By Fergal Smith
TORONTO, May 31 (Reuters) - Canada's Newfoundland and
Labrador province found a large buyer for the most recent sale
of its bonds, which had been beaten down after the oil price
plunge pushed the eastern province deep into deficit and raised
the premium it pays to attract financing.
The province on Friday issued C$675 million ($514.83
million) of 6-year bonds, of which C$375 million was privately
placed. The carve-out from the larger publicly placed deal
indicated to market players that there was a large pre-order.
"Newfoundland has demonstrated that it is able to place
bonds amongst larger investors," said Brian Calder, a senior
bond trader at Franklin Bissett Investment Management.

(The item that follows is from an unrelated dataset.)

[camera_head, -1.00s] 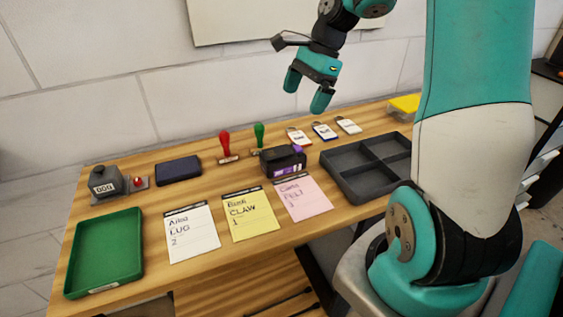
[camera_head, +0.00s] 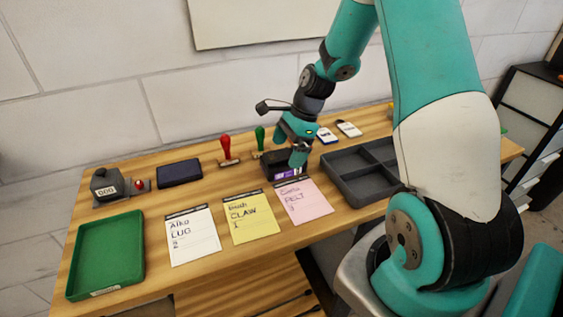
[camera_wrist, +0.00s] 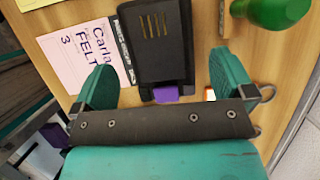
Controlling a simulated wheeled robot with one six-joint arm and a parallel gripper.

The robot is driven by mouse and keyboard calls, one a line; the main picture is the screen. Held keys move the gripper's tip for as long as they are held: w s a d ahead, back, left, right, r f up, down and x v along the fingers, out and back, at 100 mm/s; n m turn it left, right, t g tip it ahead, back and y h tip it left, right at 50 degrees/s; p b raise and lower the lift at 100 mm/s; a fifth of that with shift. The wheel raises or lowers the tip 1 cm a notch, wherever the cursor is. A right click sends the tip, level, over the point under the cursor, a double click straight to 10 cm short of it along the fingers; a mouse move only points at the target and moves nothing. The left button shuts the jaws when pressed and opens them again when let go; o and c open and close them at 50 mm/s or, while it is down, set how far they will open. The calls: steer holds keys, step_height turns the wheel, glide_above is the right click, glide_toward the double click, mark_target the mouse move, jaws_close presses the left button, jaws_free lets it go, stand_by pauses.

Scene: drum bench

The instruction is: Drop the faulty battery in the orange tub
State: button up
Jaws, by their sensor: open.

The deal came as the province's bonds offered significant
additional yield compared with other provinces, such as Ontario.
The spread on Newfoundland's 30-year bond has jumped to more
than 50 basis points above Ontario's after having traded near
flat before the collapse of oil production in Newfoundland led
to a 2.3 percent contraction of its economy in 2015.
Friday's deal was priced at a spread of 108.5 basis points
above the equivalent maturity Canadian government issue,
according to IFR Markets, part of Thomson Reuters.
"We thought the spread was good," said Hosen Marjaee, senior
managing director, Canadian fixed income at Manulife Asset
Management, who participated in the deal.
The province can access taxation and in a worst-case
scenario will be supported by the federal government, he added.
To be sure, concern about "fiscal erosion" last month
triggered a downgrade of the province's credit rating in
mid-April by ratings agency DBRS to A (low) from A.
However, the trend on the rating was changed to stable from
negative because of the new Liberal government's commitment to
take credible action.
The last provincial budget projected a narrowing in the
deficit to C$1.8 billion 2016-17 from C$2.2 billion in the prior
fiscal year as the government raised taxes and fees and cut
spending. Brent crude oil has since blown past the $40 a barrel
average price expected for 2016-17. The province is targeting a
return to surplus in 2022-23.
Both the budget and the oil rally have been positive
developments for the province's bonds, said Marjaee.